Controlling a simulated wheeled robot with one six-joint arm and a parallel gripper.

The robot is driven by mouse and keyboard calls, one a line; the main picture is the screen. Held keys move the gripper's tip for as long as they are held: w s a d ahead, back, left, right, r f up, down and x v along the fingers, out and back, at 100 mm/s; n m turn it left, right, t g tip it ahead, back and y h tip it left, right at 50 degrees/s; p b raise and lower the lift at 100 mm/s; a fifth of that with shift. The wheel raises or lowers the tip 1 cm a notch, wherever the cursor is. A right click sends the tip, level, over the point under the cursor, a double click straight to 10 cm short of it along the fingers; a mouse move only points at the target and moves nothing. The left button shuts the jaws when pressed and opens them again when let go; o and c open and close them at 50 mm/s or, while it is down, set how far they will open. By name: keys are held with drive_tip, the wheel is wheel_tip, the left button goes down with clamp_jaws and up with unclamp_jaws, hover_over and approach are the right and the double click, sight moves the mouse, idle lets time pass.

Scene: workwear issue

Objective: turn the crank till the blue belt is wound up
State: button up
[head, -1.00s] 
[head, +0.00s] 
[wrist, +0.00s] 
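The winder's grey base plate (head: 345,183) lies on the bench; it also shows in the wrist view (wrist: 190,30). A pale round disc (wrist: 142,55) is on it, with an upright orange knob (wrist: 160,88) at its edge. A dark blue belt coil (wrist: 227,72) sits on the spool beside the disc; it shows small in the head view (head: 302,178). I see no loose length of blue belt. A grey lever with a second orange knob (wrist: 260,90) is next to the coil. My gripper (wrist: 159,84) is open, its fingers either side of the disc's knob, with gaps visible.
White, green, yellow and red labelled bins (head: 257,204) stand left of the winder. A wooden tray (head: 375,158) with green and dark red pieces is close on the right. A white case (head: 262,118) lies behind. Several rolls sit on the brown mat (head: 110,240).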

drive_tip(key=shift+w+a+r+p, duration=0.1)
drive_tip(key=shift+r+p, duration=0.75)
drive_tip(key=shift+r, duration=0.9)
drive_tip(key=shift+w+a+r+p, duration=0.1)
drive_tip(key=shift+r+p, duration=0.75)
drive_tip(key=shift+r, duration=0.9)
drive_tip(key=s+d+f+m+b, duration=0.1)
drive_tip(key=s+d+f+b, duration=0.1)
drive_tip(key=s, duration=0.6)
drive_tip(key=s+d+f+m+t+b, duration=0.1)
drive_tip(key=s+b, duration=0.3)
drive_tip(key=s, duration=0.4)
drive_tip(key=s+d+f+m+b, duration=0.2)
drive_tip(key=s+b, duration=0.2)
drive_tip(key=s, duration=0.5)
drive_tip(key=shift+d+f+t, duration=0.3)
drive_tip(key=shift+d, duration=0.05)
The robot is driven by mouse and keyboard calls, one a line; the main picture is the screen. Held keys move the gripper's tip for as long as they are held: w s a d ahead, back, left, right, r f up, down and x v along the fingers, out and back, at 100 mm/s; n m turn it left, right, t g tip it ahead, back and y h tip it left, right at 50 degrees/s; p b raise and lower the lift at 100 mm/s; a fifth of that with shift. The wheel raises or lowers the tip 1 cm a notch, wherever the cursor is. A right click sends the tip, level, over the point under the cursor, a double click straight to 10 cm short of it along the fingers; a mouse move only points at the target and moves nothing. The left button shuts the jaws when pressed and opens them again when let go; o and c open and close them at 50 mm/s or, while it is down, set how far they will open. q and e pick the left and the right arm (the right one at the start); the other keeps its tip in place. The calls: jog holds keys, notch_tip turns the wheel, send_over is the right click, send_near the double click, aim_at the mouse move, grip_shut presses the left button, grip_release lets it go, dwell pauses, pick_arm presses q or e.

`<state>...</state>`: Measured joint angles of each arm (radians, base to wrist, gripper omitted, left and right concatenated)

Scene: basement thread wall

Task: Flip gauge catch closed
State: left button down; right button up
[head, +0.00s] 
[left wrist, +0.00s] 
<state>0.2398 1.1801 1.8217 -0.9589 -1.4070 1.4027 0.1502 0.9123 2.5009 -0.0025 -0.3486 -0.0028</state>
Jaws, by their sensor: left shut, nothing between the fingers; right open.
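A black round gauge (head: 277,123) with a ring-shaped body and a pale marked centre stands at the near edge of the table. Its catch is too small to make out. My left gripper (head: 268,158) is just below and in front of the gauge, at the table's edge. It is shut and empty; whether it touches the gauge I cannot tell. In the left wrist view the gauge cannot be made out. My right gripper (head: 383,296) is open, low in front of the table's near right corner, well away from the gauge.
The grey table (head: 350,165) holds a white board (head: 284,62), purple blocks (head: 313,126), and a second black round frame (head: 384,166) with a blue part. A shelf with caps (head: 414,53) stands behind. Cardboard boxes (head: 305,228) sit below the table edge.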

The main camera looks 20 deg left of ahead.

==============================

** Goal **
Exactly as written, please output every entry.

** Written solution **
Controlling a simulated wheeled robot with one six-joint arm and a parallel gripper.

The robot is driven by mouse and keyboard calls, one a line; the main picture is the screen. Held keys move the gripper's tip for as long as they are held: w s a d ahead, back, left, right, r f up, down and x v along the fingers, out and back, at 100 mm/s; n m turn it left, right, t g tip it ahead, back and y h tip it left, right at 50 degrees/s; p b raise and lower the lift at 100 mm/s; a fifth of that with shift. The wheel raises or lowers the tip 1 cm a notch, wherever the cursor is. A right click sends the tip, level, over the point under the cursor, a double click straight to 10 cm short of it along the fingers; a mouse move only points at the target and moves nothing. The left button shuts the jaws when pressed and opens them again when let go; o and c open and close them at 50 mm/s or, while it is down, set how far they will open. By name: keys are held with drive_tip, the wheel is wheel_tip, the left button goes down with clamp_jaws and up with unclamp_jaws, hover_over and approach are the right and the double click, sight moves the mouse, idle lets time pass.

Scene: workwear issue

Objective: turn the crank till the blue belt is wound up
State: button up
[head, -1.00s] 
[head, +0.00s] 
[wrist, +0.00s] 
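The winder's grey base plate (head: 345,183) lies on the bench; it also shows in the wrist view (wrist: 190,30). A pale round disc (wrist: 142,55) is on it, with an upright orange knob (wrist: 160,88) at its edge. A dark blue belt coil (wrist: 227,72) sits on the spool beside the disc; it shows small in the head view (head: 302,178). I see no loose length of blue belt. A grey lever with a second orange knob (wrist: 260,90) is next to the coil. My gripper (wrist: 159,84) is open, its fingers either side of the disc's knob, with gaps visible.
White, green, yellow and red labelled bins (head: 257,204) stand left of the winder. A wooden tray (head: 375,158) with green and dark red pieces is close on the right. A white case (head: 262,118) lies behind. Several rolls sit on the brown mat (head: 110,240).

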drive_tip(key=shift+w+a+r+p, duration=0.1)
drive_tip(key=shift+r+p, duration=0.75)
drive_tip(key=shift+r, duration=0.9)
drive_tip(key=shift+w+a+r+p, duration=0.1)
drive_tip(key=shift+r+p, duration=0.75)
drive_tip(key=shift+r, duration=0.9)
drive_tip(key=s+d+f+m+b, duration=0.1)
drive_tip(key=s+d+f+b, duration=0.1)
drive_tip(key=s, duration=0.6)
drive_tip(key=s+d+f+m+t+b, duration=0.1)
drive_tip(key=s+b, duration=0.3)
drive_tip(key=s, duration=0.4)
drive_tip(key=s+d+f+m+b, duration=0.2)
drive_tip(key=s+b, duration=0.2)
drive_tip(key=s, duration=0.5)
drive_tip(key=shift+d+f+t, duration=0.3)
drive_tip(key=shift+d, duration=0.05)
The robot is driven by mouse and keyboard calls, one a line; the main picture is the screen. Held keys move the gripper's tip for as long as they are held: w s a d ahead, back, left, right, r f up, down and x v along the fingers, out and back, at 100 mm/s; n m turn it left, right, t g tip it ahead, back and y h tip it left, right at 50 degrees/s; p b raise and lower the lift at 100 mm/s; a fifth of that with shift. The wheel raises or lowers the tip 1 cm a notch, wherever the cursor is. A right click sends the tip, level, over the point under the cursor, a double click straight to 10 cm short of it along the fingers; a mouse move only points at the target and moves nothing. The left button shuts the jaws when pressed and opens them again when let go; o and c open and close them at 50 mm/s or, while it is down, set how far they will open. q and e pick the left and the right arm (the right one at the start); the other keeps its tip in place. The calls: jog holds keys, notch_tip turns the wheel, send_over is the right click, send_near the double click, aim_at the mouse move, grip_shut presses the left button, grip_release lets it go, dwell pauses, pick_arm presses q or e.

`<state>...</state>`: Measured joint angles of each arm (radians, base to wrist, gripper omitted, left and right concatenated)

Scene: basement thread wall

Task: Flip gauge catch closed
State: left button down; right button up
[head, +0.00s] 
[left wrist, +0.00s] 
<state>0.2398 1.1801 1.8217 -0.9589 -1.4070 1.4027 0.1502 0.9123 2.5009 -0.0025 -0.3486 -0.0028</state>
Jaws, by their sensor: left shut, nothing between the fingers; right open.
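A black round gauge (head: 277,123) with a ring-shaped body and a pale marked centre stands at the near edge of the table. Its catch is too small to make out. My left gripper (head: 268,158) is just below and in front of the gauge, at the table's edge. It is shut and empty; whether it touches the gauge I cannot tell. In the left wrist view the gauge cannot be made out. My right gripper (head: 383,296) is open, low in front of the table's near right corner, well away from the gauge.
The grey table (head: 350,165) holds a white board (head: 284,62), purple blocks (head: 313,126), and a second black round frame (head: 384,166) with a blue part. A shelf with caps (head: 414,53) stands behind. Cardboard boxes (head: 305,228) sit below the table edge.

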The main camera looks 20 deg left of ahead.

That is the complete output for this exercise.